→ **Exercise instructions**: Give the material again in full, matching it exactly.

→ **Robot episode records**:
.....

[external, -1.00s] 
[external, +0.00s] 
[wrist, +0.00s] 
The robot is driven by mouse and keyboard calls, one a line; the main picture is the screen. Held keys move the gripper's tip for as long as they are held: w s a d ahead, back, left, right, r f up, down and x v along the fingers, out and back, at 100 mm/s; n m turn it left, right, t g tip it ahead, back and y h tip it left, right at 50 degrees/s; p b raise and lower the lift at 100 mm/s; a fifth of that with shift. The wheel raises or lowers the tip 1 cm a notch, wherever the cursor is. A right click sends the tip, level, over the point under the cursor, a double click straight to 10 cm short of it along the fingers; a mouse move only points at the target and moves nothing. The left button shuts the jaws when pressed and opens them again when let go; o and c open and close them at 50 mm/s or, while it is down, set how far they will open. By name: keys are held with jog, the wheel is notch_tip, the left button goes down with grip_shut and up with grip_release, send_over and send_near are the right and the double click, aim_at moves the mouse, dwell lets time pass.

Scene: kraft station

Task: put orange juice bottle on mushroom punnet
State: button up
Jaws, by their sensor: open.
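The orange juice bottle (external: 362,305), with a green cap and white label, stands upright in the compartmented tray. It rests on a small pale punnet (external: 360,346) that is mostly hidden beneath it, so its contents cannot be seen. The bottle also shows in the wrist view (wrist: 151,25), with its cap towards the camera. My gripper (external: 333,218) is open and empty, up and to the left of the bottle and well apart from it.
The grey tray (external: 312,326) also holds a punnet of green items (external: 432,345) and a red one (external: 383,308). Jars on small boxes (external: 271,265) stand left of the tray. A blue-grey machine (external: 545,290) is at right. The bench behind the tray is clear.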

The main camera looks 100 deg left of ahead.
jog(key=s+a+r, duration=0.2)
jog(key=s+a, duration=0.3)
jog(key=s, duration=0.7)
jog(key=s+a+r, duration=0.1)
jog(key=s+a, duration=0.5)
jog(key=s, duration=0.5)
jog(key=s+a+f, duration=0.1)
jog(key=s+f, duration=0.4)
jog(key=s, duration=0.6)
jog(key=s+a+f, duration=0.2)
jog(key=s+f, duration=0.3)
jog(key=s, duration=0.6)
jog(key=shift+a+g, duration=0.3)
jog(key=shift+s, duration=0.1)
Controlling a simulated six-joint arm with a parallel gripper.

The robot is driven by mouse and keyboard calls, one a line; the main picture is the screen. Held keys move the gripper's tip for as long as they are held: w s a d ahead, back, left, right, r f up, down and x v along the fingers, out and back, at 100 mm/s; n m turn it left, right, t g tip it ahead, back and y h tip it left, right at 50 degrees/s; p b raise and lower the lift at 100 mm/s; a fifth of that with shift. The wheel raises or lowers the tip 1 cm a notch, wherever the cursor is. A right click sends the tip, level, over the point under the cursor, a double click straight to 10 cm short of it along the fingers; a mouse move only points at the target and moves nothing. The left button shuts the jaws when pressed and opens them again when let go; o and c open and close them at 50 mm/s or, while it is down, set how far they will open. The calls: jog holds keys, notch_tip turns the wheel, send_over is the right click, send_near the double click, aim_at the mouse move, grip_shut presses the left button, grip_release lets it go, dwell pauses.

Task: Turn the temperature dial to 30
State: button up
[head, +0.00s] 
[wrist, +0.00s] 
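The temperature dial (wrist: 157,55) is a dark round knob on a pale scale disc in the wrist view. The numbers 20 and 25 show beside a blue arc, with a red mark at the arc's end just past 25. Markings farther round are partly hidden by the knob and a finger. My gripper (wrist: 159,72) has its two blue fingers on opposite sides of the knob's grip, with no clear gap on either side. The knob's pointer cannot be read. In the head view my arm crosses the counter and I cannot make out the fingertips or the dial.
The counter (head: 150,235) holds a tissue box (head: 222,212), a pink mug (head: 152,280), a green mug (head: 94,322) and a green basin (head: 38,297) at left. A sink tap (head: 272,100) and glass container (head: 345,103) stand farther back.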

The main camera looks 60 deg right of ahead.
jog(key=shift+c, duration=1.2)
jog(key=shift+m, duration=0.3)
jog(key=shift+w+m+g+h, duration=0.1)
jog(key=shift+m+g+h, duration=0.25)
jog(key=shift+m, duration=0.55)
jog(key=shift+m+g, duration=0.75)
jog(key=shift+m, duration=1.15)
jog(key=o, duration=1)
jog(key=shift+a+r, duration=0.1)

.....

→ **Expected output**:
[external, -1.00s] 
[external, +0.00s] 
[wrist, +0.00s] 
The robot is driven by mouse and keyboard calls, one a line; the main picture is the screen. Held keys move the gripper's tip for as long as they are held: w s a d ahead, back, left, right, r f up, down and x v along the fingers, out and back, at 100 mm/s; n m turn it left, right, t g tip it ahead, back and y h tip it left, right at 50 degrees/s; p b raise and lower the lift at 100 mm/s; a fifth of that with shift. The wheel raises or lowers the tip 1 cm a notch, wherever the cursor is. A right click sends the tip, level, over the point under the cursor, a double click straight to 10 cm short of it along the fingers; a mouse move only points at the target and moves nothing. The left button shuts the jaws when pressed and opens them again when let go; o and c open and close them at 50 mm/s or, while it is down, set how far they will open. By name: keys are held with jog, the wheel is notch_tip, the left button goes down with grip_shut and up with grip_release, send_over and send_near are the right and the double click, aim_at moves the mouse, dwell lets time pass.

Scene: kraft station

Task: put orange juice bottle on mushroom punnet
State: button up
Jaws, by their sensor: open.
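The orange juice bottle (external: 362,305), with a green cap and white label, stands upright in the compartmented tray. It rests on a small pale punnet (external: 360,346) that is mostly hidden beneath it, so its contents cannot be seen. The bottle also shows in the wrist view (wrist: 151,25), with its cap towards the camera. My gripper (external: 333,218) is open and empty, up and to the left of the bottle and well apart from it.
The grey tray (external: 312,326) also holds a punnet of green items (external: 432,345) and a red one (external: 383,308). Jars on small boxes (external: 271,265) stand left of the tray. A blue-grey machine (external: 545,290) is at right. The bench behind the tray is clear.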

The main camera looks 100 deg left of ahead.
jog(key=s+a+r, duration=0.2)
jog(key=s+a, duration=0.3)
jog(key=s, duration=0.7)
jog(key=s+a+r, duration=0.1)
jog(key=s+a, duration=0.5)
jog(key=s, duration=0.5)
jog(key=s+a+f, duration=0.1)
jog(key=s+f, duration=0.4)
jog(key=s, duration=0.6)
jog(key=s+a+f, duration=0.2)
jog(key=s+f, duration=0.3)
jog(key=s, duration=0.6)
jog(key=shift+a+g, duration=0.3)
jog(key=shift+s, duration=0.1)
Controlling a simulated six-joint arm with a parallel gripper.

The robot is driven by mouse and keyboard calls, one a line; the main picture is the screen. Held keys move the gripper's tip for as long as they are held: w s a d ahead, back, left, right, r f up, down and x v along the fingers, out and back, at 100 mm/s; n m turn it left, right, t g tip it ahead, back and y h tip it left, right at 50 degrees/s; p b raise and lower the lift at 100 mm/s; a fifth of that with shift. The wheel raises or lowers the tip 1 cm a notch, wherever the cursor is. A right click sends the tip, level, over the point under the cursor, a double click straight to 10 cm short of it along the fingers; a mouse move only points at the target and moves nothing. The left button shuts the jaws when pressed and opens them again when let go; o and c open and close them at 50 mm/s or, while it is down, set how far they will open. The calls: jog holds keys, notch_tip turns the wheel, send_over is the right click, send_near the double click, aim_at the mouse move, grip_shut presses the left button, grip_release lets it go, dwell pauses.

Task: Turn the temperature dial to 30
State: button up
[head, +0.00s] 
[wrist, +0.00s] 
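The temperature dial (wrist: 157,55) is a dark round knob on a pale scale disc in the wrist view. The numbers 20 and 25 show beside a blue arc, with a red mark at the arc's end just past 25. Markings farther round are partly hidden by the knob and a finger. My gripper (wrist: 159,72) has its two blue fingers on opposite sides of the knob's grip, with no clear gap on either side. The knob's pointer cannot be read. In the head view my arm crosses the counter and I cannot make out the fingertips or the dial.
The counter (head: 150,235) holds a tissue box (head: 222,212), a pink mug (head: 152,280), a green mug (head: 94,322) and a green basin (head: 38,297) at left. A sink tap (head: 272,100) and glass container (head: 345,103) stand farther back.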

The main camera looks 60 deg right of ahead.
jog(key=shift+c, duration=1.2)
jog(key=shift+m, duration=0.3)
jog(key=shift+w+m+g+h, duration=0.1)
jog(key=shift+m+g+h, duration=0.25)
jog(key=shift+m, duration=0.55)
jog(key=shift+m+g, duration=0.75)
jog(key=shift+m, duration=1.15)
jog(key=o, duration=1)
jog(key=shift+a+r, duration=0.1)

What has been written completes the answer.